Omit the pictures and retype only the lines from the one containing "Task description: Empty" through the end of the listing, both ends included.
########################################
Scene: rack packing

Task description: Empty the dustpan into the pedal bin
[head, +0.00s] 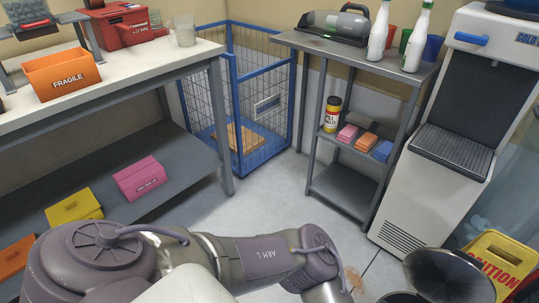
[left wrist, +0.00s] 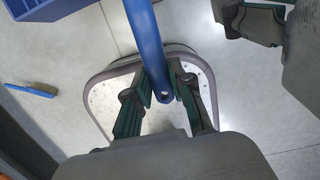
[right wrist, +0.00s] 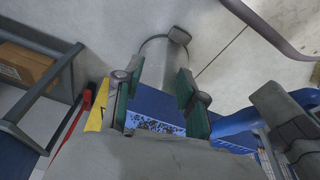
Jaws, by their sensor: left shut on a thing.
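My left gripper (left wrist: 170,90) is shut on a blue handle (left wrist: 145,35), apparently the dustpan's. The handle runs out at the top of the left wrist view. In the right wrist view the blue dustpan (right wrist: 150,103) lies beyond my right gripper (right wrist: 158,88), with dark bits across a pale strip. My right gripper has its fingers apart; I cannot tell whether they touch the pan. The pedal bin's round metal lid (head: 450,277) stands tilted up at the lower right of the head view. Most of the bin is cut off. Neither gripper shows in the head view.
A shelf rack (head: 345,190) and a blue wire cage (head: 262,155) stand behind. A brush (left wrist: 30,88) lies on the floor. The middle floor is clear.
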########################################
(Result):
Task description: Empty the dustpan into the pedal bin
[head, +0.00s] 
[left wrist, +0.00s] 
[right wrist, +0.00s] 
Jaws, by their sensor: left shut on a thing.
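My left gripper (left wrist: 170,90) is shut on a blue handle (left wrist: 145,35), apparently the dustpan's. The handle runs out at the top of the left wrist view. In the right wrist view the blue dustpan (right wrist: 150,103) lies beyond my right gripper (right wrist: 158,88), with dark bits across a pale strip. My right gripper has its fingers apart; I cannot tell whether they touch the pan. The pedal bin's round metal lid (head: 450,277) stands tilted up at the lower right of the head view. Most of the bin is cut off. Neither gripper shows in the head view.
A shelf rack (head: 345,190) and a blue wire cage (head: 262,155) stand behind. A brush (left wrist: 30,88) lies on the floor. The middle floor is clear.

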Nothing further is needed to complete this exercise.